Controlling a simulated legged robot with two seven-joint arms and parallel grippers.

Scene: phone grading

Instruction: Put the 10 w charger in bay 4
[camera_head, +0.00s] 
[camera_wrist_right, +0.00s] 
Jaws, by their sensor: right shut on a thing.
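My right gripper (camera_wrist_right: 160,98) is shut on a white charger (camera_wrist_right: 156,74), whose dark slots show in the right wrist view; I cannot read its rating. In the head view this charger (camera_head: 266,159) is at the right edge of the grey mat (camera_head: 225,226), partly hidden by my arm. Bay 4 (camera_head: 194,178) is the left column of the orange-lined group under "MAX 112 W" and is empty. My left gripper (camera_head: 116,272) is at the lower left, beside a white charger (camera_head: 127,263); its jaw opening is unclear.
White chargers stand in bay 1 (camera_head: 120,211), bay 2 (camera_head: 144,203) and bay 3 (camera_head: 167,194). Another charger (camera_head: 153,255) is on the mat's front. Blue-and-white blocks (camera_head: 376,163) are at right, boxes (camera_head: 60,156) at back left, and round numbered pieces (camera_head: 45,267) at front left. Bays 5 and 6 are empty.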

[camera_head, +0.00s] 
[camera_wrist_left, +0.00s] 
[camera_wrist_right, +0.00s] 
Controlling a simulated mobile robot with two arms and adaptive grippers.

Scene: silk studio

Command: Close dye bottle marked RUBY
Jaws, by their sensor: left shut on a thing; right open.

TASK TO CARRY OUT:
Copy exactly, and only, the lines from the one containing "Controlling a simulated mobile" through the last line of the listing.

TASK SOLUTION:
Controlling a simulated mobile robot with two arms and adaptive grippers.

Scene: silk studio

Command: Close dye bottle marked RUBY
Jaws, by their sensor: left shut on a thing; right open.

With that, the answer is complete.